So now it’s 2008 and I’ve got a couple of hours access to the one remaining VHS/DVD combi when it’s not being used by either Mrs S or The Boy, so I thought what the heck, let’s watch a dodgy Brazilian horror movie. Unfortunately the first tape that I tried, O Escorpiao Escarlate, turned out to be knackered so I’ll probably never know what that’s about. However, The Seven Vampires played okay.
So, to get down to brass tacks: is this a clumsily made, naive attempt at a horror movie or is it a pastiche of clumsily made, naive attempts at horror movies? The geographical and temporal distance (As Sete Vampiras was released in 1986 so it was already a decade old when I bought a copy) robs the film of cultural reference points for this reviewer. But the Portuguese blurb includes the word ‘comedia’ so I have to take this as a pastiche. In which case I suppose it’s quite good. (Actually, I should have just checked the sleeve which proclaims, ‘Comédia, terror e... muito sexo!’)
But not as confusing as the plot, which opens with two workmen discussing a very large crate, recently unloaded from a ship. Their boss doesn’t know what’s inside either: “I only know that we have to put meat in that hole every three hours,” is the first of many superb (and I suspect, accurate) subtitles.
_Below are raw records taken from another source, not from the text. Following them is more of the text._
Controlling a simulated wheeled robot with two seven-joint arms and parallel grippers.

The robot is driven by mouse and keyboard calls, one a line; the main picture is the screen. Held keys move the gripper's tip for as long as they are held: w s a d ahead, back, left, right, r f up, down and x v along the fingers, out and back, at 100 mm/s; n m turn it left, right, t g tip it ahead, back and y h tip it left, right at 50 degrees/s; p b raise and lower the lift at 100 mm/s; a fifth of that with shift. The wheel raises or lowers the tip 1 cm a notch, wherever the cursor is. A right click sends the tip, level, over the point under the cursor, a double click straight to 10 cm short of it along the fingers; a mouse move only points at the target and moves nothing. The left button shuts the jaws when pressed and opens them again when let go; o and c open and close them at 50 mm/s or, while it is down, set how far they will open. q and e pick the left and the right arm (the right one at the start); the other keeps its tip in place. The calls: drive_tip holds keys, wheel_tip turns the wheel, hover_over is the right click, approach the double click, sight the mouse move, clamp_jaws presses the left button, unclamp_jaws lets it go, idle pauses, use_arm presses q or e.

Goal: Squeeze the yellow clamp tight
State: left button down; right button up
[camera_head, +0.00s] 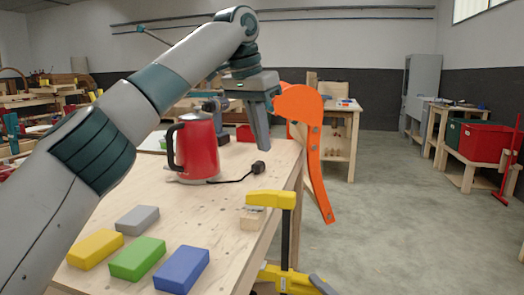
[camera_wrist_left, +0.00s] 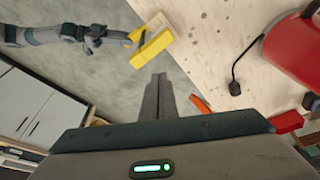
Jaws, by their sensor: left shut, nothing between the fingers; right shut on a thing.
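The yellow clamp (camera_head: 270,200) stands at the right edge of the wooden table (camera_head: 205,210). Its upper yellow jaw reaches over the tabletop, its dark bar runs down beside the edge, and its lower yellow part is below the tabletop. The clamp also shows in the left wrist view (camera_wrist_left: 153,47). My right gripper (camera_wrist_left: 112,37) is at the clamp's lower part, shut on it; the exact contact is too small to tell. My left gripper (camera_head: 260,125) is shut and empty, above the table's far right edge, apart from the clamp; its closed fingers show in the left wrist view (camera_wrist_left: 158,98).
A small wooden block (camera_head: 251,218) is beside the clamp's upper jaw. A red kettle (camera_head: 200,148) with a cord stands behind. Yellow (camera_head: 95,249), grey (camera_head: 137,220), green (camera_head: 138,258) and blue (camera_head: 182,270) blocks lie in front. An orange curved part (camera_head: 312,150) hangs past the far edge.

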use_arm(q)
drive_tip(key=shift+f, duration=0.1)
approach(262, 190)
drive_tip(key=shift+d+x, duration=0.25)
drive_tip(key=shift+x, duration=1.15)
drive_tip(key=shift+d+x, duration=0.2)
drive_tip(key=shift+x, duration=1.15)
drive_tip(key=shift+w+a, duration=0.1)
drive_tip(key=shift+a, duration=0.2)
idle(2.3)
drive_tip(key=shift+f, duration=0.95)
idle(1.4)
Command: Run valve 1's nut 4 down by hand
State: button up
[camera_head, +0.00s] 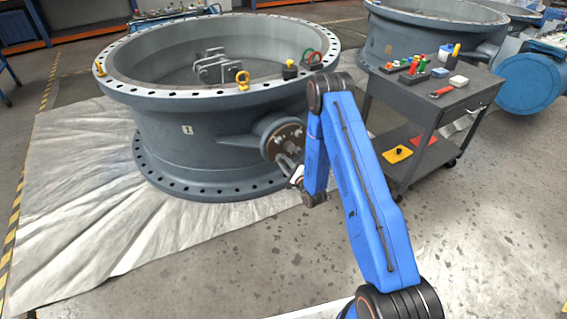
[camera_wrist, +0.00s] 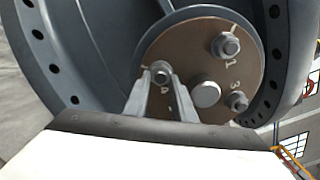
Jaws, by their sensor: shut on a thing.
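Valve 1 (camera_head: 195,150) is a large grey flanged ring body with a "1" plate on its side. Its round brown cover (camera_head: 288,139) is on the side boss, and shows face-on in the wrist view (camera_wrist: 207,58). My gripper (camera_wrist: 160,86) reaches the cover's left side, with its fingers closed around a nut (camera_wrist: 160,70), which appears to be nut 4. The mark beside it is too small to read surely. Two other nuts sit beside the marks 1 (camera_wrist: 225,45) and 3 (camera_wrist: 237,101). In the head view my gripper (camera_head: 294,172) is partly hidden by my arm.
A dark cart (camera_head: 425,105) with small tools and coloured parts stands right of the valve. Other valves (camera_head: 425,40) stand behind it. A pale sheet (camera_head: 80,180) lies under valve 1. The floor in front is clear.

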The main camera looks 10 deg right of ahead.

The crate belongs to Fred Rossi (Ariel Coelho, who was in John Boorman’s The Emerald Forest and is a dead ringer for HP Lovecraft), a botanist who has shipped in a large carnivorous plant.
This rather impressive, Audrey II-style prop has a large central florette with three or four leaves/petals, each equipped with numerous long, sharp teeth, plus a dozen or more snake-like appendages, each ending in a hungry mouth. Fred’s wife Silvia (Nicole Puzzi) obviously isn’t the sharpest chisel in the toolbox because she stares at this wriggling, writhing specimen for quite some time before exclaiming, “That plant just moved!” She is off to a dance class run by her friend Clarisse (Susana Matos) and is concerned about leaving Fred alone. “Don’t worry,” he assures his wife. “The plant won’t eat me.”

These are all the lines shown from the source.